Central bank independence is now a well-established element of best-practice monetary policy just about everywhere. Except, perhaps, in America. Elsewhere, most politicians accept that it is in their interests to refrain from pressuring the central bank. It would be out of character, however, for US President Donald Trump to resist this temptation.
Holding back on giving his opinion isn’t part of the Trump persona, so his recent response to the continuing “normalisation” (raising) of US policy interest rates is:
I’m not thrilled because we go up and every time you go up they want to raise rates again. I don’t really – I am not happy about it. But at the same time I’m letting them do what they feel is best.
What should we make of this off-the-cuff rumination? Some history might help.
Presidential pressure on the Federal Reserve used to be the norm. Lyndon B. Johnson was famous for heavying McChesney Martin to reverse policy. The Nixon Tapes set out chapter-and-verse on Richard Nixon’s successful pressure on Arthur Burns to stimulate the economy ahead of Nixon’s 1972 re-election. “Stagflation” followed, requiring the painful Volcker Shock in 1979.
Paul Volcker fixed inflation, with an interest-rate hike that took unemployment into double digits, coming under sustained criticism from Ronald Reagan in the process.
Nevertheless, while very painful, Volcker’s action was universally seen as a success, even a triumph. Since then, sitting presidents have generally refrained from commenting on the Federal Reserve. Did Volcker establish Federal Reserve independence and provide his successors with the precedent to ignore politics and do what is necessary?
Not really, as the circumstances were so special. Volcker, a Democrat serving a Republican president, owed no favours. There was general public support for tough anti-inflation policy. Volcker used monetary targeting (a pet idea of many Republicans) as a heat-shield to justify his high interest rates.
Alan Greenspan, operating in a more nuanced economic environment, achieved independence not through isolating himself from the political process but by embracing it, seeking allies in Congress, socialising widely to enhance his influence, and cultivating the aura of “the Maestro”, dominating other members of the Federal Reserve board with his mastery of economic detail. His independence reflected his personal success as a political operator.
Current Federal Reserve Chair Jerome Powell has ignored Trump’s comments and affirmed that rates are on an upward path unless economic circumstances change. Trump’s tax-cut fiscal stimulus makes higher interest rates even more likely to be necessary. If the Federal Reserve pauses in its planned upward shift, Powell risks being judged as caving in to Trump’s pressure.
What problems will he face in resisting the pressures that will come from a president whose economic experience is from real estate development, where low interest rates are always good?

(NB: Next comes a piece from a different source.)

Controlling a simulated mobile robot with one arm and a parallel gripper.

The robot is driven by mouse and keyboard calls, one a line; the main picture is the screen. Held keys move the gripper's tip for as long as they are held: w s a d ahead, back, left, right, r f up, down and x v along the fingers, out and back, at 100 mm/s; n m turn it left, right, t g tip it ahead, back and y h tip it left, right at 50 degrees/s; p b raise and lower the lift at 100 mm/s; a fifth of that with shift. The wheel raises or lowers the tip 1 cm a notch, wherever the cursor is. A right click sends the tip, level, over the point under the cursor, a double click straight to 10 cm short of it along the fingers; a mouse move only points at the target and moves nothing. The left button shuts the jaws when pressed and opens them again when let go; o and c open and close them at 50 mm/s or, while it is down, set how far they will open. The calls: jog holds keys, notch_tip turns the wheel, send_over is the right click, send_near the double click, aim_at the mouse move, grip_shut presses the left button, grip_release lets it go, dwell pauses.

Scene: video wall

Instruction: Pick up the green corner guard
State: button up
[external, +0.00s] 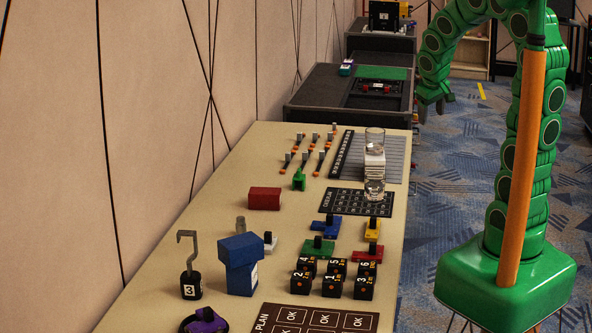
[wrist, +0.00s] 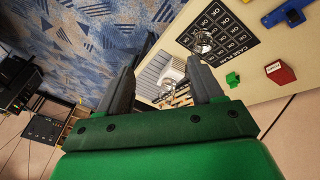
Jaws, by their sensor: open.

First, the case for anti-inflation policy will be less clear-cut than it was for Volcker. Inflation may well stay quiescent, leaving the main argument for “normalisation” being the subtle need to restore rates to more normal levels, to create room to ease rates when the next downturn comes. Rates have been below-normal for too long, distorting financial markets.
Second, Trump has already signalled his concern that higher rates mean a stronger exchange rate, which he sees as unhelpful in his crusade against the external deficit. How can he claim “currency manipulation” if the driving force is higher American interest rates?
Third, Powell cannot dominate the Fed board as Greenspan did. There are currently four vacancies, with three of Trump’s nominations awaiting Senate confirmation. Powell, a lawyer, can’t emulate Greenspan’s dominating mastery of the economic data either.
Trump acknowledges the special place of the Fed. But there is no recognition of an established tradition of independence, where presidents don’t interfere. Just: “I’m letting them do what they feel is best”. This game has a long way to go.